_Exercise task_.
Would you repeat the listing exactly but omit every picture?
· · · · ·
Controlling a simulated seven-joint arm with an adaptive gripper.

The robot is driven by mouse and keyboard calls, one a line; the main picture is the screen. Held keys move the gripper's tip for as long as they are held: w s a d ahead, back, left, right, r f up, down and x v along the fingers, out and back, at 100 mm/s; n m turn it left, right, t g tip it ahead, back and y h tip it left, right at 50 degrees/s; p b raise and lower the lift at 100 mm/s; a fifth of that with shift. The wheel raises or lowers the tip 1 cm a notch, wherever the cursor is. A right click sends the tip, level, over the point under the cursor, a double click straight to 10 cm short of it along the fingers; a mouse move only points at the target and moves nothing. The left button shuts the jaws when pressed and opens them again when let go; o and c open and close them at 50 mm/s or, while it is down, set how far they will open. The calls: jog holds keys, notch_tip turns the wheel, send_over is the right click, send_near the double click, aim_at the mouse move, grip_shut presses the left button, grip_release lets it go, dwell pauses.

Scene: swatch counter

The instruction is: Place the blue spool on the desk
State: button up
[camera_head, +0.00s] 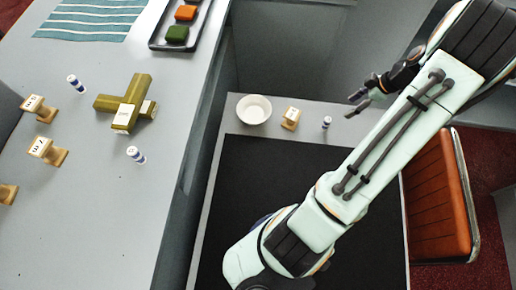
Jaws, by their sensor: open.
· · · · ·
_The answer_.
Controlling a simulated seven-joint arm with an adaptive gripper.

The robot is driven by mouse and keyboard calls, one a line; the main picture is the screen. Held keys move the gripper's tip for as long as they are held: w s a d ahead, back, left, right, r f up, down and x v along the fingers, out and back, at 100 mm/s; n m turn it left, right, t g tip it ahead, back and y h tip it left, right at 50 degrees/s; p b raise and lower the lift at 100 mm/s; a fifth of that with shift. The wheel raises or lowers the tip 1 cm a notch, wherever the cursor is. A right click sends the tip, level, over the point under the cursor, a double click straight to 10 cm short of it along the fingers; a mouse move only points at the target and moves nothing. The left button shuts the jaws when pressed and opens them again when let go; o and c open and close them at 50 mm/s or, while it is down, set how far they will open. The calls: jog holds keys, notch_tip turns the wheel, send_over is the right click, send_near the double click, aim_at the mouse move, grip_shut presses the left button, grip_release lets it go, dwell pauses.

Scene: swatch counter

The instruction is: Place the blue spool on the desk
State: button up
[camera_head, +0.00s] 
Jaws, by their sensor: open.

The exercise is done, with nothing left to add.